Rubrik heads into its June 3 earnings report having added 44% in a single month, with short sellers scrambling to keep pace.
The most striking dynamic in the setup is the divergence between surging price and rising short interest. Short interest climbed 23% in the past week to 11.4% of the free float — a meaningful level that has been accelerating even as the stock ran to $78.63. That tension, shorts building into a rally, is the clearest signal of how contested this name has become. Yet the lending market tells a different story about squeeze risk: availability is a comfortable 661%, meaning there is ample room for new borrowers without a supply crunch, and cost to borrow has remained low at 0.43%. Shorts are betting bigger but not paying a premium to do so.

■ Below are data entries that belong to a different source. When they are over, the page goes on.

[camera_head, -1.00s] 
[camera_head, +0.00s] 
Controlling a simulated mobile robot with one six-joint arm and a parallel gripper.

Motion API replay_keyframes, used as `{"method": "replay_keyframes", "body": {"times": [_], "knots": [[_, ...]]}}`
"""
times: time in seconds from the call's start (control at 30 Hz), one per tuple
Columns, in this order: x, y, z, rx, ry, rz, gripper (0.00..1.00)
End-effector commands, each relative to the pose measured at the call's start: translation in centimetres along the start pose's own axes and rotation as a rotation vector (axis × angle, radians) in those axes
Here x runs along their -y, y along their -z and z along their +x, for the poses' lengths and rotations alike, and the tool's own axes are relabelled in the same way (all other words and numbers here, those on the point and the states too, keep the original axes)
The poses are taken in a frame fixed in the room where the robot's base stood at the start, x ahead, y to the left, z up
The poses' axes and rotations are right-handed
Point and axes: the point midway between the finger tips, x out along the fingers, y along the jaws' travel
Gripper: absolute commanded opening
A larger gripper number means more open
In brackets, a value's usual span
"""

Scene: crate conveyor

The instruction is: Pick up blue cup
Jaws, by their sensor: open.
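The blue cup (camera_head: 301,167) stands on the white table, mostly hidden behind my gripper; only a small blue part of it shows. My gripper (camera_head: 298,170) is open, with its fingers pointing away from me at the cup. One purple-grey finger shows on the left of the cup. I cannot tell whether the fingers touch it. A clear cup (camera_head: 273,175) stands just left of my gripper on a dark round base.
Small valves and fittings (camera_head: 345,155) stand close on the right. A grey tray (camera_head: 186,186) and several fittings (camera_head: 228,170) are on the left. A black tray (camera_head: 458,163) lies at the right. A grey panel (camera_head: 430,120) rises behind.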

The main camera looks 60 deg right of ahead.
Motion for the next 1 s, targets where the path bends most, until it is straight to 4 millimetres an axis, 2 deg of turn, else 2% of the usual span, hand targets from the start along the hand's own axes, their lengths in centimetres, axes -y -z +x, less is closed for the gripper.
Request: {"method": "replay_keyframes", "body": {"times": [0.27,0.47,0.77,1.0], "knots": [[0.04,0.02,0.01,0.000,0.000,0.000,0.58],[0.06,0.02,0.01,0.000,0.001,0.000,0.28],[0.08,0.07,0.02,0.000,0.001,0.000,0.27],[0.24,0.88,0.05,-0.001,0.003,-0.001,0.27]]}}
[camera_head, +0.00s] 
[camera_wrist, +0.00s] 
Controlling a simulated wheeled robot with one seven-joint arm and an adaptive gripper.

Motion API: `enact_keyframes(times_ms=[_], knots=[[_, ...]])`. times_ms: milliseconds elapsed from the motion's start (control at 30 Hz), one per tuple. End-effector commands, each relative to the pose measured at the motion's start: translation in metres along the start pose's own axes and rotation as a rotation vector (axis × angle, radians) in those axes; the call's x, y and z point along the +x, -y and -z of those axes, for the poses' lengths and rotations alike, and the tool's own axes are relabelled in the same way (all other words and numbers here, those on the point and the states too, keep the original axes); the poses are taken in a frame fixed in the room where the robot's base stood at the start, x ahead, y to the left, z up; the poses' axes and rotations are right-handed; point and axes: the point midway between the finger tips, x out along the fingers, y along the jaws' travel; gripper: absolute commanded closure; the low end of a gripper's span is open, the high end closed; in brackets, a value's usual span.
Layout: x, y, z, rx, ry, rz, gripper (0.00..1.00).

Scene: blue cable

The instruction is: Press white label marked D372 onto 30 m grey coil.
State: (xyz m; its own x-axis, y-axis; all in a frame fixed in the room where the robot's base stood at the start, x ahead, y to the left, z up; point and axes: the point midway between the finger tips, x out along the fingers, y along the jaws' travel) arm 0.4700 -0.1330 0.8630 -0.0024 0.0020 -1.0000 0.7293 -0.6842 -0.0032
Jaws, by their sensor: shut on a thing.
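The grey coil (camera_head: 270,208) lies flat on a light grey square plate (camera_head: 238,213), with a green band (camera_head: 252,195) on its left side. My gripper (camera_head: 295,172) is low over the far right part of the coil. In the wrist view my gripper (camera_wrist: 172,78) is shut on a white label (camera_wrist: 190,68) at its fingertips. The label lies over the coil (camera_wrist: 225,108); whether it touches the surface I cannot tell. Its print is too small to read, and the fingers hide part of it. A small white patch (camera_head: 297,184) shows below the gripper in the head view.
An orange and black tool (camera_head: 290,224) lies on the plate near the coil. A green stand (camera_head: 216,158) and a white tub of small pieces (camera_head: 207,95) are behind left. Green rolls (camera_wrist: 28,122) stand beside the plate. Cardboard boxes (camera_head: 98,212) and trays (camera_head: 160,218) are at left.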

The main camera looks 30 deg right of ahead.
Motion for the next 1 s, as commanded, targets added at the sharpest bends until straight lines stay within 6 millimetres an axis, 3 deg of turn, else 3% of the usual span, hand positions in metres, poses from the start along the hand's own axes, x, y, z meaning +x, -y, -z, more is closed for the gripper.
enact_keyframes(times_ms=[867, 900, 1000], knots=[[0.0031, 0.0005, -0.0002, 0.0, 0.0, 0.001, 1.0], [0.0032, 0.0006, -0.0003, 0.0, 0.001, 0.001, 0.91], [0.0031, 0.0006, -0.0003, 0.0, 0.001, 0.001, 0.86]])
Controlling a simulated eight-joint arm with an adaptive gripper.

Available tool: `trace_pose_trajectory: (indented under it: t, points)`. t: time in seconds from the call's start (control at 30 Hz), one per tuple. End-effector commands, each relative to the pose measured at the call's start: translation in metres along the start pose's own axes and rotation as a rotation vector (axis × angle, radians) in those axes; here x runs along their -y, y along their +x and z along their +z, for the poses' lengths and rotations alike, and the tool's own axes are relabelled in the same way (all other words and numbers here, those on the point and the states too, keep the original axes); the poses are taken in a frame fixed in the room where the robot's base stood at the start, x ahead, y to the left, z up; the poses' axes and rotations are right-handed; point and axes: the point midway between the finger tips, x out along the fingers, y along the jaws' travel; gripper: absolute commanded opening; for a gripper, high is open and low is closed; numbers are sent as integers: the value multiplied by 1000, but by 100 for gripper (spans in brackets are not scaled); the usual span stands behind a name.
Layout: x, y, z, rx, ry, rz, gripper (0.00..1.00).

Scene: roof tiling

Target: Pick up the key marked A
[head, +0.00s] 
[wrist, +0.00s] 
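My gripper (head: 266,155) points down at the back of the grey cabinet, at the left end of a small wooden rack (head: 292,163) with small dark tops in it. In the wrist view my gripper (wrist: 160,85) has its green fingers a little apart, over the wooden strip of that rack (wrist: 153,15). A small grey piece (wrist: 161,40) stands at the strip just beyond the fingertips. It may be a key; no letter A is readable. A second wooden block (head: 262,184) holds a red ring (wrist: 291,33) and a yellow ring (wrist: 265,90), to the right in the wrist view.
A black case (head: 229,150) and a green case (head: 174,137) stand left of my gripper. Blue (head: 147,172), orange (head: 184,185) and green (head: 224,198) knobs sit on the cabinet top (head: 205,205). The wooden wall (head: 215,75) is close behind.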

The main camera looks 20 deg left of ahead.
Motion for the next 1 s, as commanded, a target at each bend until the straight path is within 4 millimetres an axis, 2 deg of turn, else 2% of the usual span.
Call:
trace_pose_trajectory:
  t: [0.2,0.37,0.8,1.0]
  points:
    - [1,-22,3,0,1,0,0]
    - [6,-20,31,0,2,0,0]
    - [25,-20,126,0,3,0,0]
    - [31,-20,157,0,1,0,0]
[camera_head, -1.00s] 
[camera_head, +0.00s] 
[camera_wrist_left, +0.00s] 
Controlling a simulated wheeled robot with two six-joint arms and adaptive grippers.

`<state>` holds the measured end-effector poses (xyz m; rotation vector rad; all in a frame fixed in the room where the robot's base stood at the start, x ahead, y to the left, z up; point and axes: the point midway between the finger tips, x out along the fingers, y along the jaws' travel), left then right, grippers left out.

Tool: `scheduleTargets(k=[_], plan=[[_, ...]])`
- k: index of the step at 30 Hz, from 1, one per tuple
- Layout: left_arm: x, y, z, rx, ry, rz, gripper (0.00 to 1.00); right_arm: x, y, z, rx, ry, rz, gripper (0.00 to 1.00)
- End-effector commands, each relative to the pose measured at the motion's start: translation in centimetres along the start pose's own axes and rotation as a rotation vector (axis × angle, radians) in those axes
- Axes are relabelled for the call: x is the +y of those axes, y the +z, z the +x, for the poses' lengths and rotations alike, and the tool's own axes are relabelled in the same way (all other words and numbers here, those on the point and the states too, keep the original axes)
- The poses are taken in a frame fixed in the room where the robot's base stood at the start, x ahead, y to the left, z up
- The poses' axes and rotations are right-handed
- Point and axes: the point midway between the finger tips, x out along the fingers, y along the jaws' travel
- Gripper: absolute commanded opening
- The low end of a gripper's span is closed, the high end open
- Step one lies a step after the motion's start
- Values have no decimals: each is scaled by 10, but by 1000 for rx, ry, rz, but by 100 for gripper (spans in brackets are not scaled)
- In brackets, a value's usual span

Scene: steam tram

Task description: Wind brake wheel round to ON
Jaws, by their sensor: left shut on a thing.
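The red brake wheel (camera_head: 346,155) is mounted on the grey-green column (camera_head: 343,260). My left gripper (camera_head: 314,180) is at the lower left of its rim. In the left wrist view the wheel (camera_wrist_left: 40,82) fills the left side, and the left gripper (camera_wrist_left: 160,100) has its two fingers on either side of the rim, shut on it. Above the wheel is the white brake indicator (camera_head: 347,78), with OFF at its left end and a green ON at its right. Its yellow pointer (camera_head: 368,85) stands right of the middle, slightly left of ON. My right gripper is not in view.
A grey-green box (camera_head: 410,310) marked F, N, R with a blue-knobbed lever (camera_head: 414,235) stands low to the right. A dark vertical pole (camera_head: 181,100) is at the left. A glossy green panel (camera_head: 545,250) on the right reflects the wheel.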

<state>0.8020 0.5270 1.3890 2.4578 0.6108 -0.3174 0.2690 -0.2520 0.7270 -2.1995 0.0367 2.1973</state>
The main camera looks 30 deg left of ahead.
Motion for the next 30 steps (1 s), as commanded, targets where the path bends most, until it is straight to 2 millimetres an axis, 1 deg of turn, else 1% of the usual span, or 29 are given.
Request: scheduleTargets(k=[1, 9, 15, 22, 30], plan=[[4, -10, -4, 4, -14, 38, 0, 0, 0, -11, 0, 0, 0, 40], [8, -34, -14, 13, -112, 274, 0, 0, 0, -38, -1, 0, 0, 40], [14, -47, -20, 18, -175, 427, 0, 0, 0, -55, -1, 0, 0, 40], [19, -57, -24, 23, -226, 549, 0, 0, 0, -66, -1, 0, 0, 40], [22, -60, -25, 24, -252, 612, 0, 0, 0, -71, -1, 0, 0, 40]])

Options positioning reinforces the bullish lean. The put/call ratio has drifted to 0.44, below its 20-day average of 0.47 and near its lowest reading in a year. Call-side demand is the dominant current heading into the print — options traders are not hedging; they are reaching for upside. That aligns with the ORTEX short score of 53.9, which has ticked up over the past two weeks but remains far from extreme territory.
The analyst community has been directionally constructive in recent weeks. Oppenheimer upgraded the stock to Outperform on May 20, adding a target of $85. BTIG lifted its Buy target from $64 to $76 on May 21. At a consensus mean target near $85, the Street broadly sees modest upside from current levels, though the stock's 44% monthly run has compressed that margin. The bull case centres on Rubrik's cyber resilience platform and high subscription renewal rates, with improving EPS momentum ranking in the 97th percentile across the ORTEX universe. Bears point to brutal pricing competition — the well-cited loss of a $700k deal over a $5k discount — and potential margin exposure as hardware and memory costs remain elevated. The PE multiple at roughly 207x and EV/EBITDA near 188x leave little room for guidance disappointment.
Institutional flows add a layer of nuance. Fidelity added nearly 2.9 million shares in Q1, Vanguard initiated a full position worth roughly 8 million shares, and PointState built a new stake of over 1.5 million shares. That breadth of institutional buying has underpinned the rally. On the other side, the CFO sold around $1 million of stock in early April, and a director sold a similar amount in May — both at prices well below current levels, which now look more like routine selling than bearish conviction. Past earnings have been unkind: the stock fell 7% the day after the March 12 print, and lost 11% over the following five days. The June 3 report will test whether the current 44% monthly rally reflects genuine re-rating or positioning that has simply run ahead of the fundamentals.